This article is from the Australian Property Journal archive
FUND manager and property developer Accord has snapped up the HomeCo Parafield large-format retail centre in northern Adelaide for $28.5 million in an off-market deal.
Anchored by Officeworks, the centre is 100% leased to national tenants across 15,571 sqm with a 3.7-year weighted average lease expiry. It sits on a 37,122 sqm site adjoining Parafield Airport.
“The centre provides an attractive mix of income and value growth potential based on strong underlying fundamentals, while also benefiting from compelling tailwinds we observe in the large-format retail sector,” said Lachy Hogarth, managing director at Accord.
The sale was brokered by Colliers’ agents Tim McIntosh and Jordan Schmidt.
McIntosh said Accord was identified as the off-market purchaser of HomeCo Parafield following their strong interest in recent Victorian assets that were marketed publicly, such as Chirnside Lifestyle Centre, which sold last year for $50.4 million to IOOF.
Other recent examples of new buyers entering the sector include Blackfox Property acquiring of Officeworks-anchored Shepparton Retail Hub in Victoria for $11.61 million.
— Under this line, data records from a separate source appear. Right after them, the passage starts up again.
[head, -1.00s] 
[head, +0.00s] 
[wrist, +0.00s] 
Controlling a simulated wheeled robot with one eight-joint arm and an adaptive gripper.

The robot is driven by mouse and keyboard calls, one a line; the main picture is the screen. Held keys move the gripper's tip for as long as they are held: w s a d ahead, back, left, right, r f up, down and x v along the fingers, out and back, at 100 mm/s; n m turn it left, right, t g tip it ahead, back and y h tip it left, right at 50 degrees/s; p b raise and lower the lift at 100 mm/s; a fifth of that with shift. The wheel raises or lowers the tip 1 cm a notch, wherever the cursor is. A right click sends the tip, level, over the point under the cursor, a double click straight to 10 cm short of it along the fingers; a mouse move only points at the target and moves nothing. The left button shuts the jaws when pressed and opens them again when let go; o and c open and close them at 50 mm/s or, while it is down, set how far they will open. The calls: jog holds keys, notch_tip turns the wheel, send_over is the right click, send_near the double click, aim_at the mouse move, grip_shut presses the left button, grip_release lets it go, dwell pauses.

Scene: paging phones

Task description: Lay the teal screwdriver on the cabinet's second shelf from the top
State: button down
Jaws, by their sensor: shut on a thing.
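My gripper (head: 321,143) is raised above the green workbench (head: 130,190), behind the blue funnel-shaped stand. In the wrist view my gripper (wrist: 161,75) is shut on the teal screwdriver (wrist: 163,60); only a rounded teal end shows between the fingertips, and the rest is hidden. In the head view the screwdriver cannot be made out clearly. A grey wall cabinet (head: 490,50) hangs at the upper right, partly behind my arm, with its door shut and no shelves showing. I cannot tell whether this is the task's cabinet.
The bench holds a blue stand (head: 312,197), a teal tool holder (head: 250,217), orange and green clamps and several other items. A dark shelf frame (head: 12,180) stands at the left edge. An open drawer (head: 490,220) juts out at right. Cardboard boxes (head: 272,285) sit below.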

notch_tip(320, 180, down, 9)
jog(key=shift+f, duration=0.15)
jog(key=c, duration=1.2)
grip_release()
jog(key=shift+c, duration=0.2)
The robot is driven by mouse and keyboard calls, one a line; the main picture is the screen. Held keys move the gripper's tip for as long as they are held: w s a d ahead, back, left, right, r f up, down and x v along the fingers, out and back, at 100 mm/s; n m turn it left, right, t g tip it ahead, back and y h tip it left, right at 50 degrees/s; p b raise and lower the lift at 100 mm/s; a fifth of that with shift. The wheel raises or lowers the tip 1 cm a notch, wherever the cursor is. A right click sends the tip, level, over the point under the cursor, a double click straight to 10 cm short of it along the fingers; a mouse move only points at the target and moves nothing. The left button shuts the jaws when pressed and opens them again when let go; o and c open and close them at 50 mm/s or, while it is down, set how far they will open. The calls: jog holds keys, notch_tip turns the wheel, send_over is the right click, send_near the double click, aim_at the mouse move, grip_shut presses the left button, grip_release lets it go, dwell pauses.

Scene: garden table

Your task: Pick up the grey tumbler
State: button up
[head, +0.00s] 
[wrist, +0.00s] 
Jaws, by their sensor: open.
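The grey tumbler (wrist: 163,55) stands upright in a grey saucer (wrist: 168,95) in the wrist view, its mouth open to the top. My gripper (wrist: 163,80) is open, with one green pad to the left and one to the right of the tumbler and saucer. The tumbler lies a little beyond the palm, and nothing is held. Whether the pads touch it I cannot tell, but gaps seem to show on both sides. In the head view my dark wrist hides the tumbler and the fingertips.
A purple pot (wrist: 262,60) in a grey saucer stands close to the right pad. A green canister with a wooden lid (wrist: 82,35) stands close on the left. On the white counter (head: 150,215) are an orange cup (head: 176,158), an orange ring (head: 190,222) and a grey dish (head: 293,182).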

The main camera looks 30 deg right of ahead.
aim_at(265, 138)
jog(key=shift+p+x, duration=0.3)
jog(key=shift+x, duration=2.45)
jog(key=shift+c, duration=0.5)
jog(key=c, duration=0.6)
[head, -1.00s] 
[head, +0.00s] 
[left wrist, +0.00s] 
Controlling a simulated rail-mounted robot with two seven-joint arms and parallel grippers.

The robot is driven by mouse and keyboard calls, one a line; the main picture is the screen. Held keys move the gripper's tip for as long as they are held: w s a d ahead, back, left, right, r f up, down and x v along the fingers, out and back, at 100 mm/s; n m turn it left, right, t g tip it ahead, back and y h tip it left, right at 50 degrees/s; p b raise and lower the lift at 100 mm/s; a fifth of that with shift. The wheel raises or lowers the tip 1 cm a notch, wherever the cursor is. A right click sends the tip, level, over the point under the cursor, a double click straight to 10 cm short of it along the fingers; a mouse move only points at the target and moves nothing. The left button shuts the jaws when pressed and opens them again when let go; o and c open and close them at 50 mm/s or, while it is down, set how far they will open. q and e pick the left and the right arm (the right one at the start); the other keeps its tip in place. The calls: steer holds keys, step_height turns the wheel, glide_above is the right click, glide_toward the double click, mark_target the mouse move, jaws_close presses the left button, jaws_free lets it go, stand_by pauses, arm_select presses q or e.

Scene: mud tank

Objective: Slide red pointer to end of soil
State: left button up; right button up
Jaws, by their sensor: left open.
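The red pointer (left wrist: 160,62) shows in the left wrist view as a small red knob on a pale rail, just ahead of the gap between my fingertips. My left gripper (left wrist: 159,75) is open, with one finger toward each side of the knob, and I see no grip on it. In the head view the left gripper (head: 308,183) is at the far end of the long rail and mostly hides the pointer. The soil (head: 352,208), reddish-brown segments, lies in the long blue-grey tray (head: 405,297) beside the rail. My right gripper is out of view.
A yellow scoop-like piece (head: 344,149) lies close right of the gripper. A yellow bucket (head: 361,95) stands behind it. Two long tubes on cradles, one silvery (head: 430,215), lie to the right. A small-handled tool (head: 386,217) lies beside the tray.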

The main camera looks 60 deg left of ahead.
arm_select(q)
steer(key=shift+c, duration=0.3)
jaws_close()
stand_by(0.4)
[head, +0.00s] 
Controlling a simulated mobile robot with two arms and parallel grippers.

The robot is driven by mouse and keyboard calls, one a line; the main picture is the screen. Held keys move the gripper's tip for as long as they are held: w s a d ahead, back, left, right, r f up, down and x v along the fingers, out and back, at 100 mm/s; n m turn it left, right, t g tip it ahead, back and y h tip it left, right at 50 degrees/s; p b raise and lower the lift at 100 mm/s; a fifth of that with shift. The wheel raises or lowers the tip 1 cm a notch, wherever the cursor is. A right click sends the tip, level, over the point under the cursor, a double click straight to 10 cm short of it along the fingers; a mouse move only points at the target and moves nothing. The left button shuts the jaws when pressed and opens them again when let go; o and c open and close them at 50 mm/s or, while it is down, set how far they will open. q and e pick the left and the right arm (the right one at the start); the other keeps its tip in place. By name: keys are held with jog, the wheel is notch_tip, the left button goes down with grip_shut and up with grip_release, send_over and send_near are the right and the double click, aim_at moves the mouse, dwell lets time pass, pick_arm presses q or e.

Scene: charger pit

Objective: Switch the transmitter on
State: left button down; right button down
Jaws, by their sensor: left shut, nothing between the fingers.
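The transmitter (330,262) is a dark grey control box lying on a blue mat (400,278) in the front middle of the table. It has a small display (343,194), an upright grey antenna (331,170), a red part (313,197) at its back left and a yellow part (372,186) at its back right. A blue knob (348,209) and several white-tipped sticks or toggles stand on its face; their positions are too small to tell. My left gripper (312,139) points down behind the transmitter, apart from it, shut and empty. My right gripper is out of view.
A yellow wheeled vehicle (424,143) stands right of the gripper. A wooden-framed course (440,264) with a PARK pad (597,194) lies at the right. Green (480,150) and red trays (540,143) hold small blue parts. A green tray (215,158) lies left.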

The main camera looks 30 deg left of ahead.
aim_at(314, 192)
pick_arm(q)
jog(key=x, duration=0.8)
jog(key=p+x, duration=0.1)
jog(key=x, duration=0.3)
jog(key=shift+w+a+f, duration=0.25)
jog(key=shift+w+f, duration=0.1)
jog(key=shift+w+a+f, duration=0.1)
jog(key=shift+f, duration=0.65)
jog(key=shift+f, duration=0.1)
According to Colliers, investors are currently attracted by the high-yielding large-format retail (LFR) sub-sector as it provides a materially higher investment return when compared to industrial, neighbourhood shopping centres and supermarkets. Data from the firm shows that over the last decade, the average yield for LFR relative to other sectors sits at 7.46% compared to 5.84% for the Industrial sector, 6.14% for neighbourhood shopping centres and 5.58% for supermarkets.
Over the same timeframe, LFR gross rents have only seen a 13% growth, while industrial prime rents have increased by 85%. This has seen the cost arbitrage for retailers to store their goods off-site materially close.
“Investors are in recent times, seeing attractive rental growth, greater depth of retailer demand and a growing requirement for larger spaces. Buoyed by strong sales, retailers are opting for bigger stores with a larger back-of-house to manage omnichannel sales,” McIntosh said.
LFR rents in 2014 were 2.7 times higher than prime industrial. Today, they are just 1.7 times, before factoring in the cost of logistics with the goods being stored off-site.
McIntosh said the gap between LFR rents to industrial rents has changed materially over the last decade.
“Retailers have recognised it is more cost-effective to have larger retail stores where they can optimise their omnichannel sales across in-store, click and collect and last-mile delivery as transport costs and industrial rents limit the value arbitrage of storing off-site.
“Some investors have recognised retailers are leading the growth in the sector, with strong sales over the last four years seeing tenants opt for larger store footprints and a willingness to pay higher rents after a stagnant decade of limited rental growth, while yields remain highly attractive relative to other investment sectors.”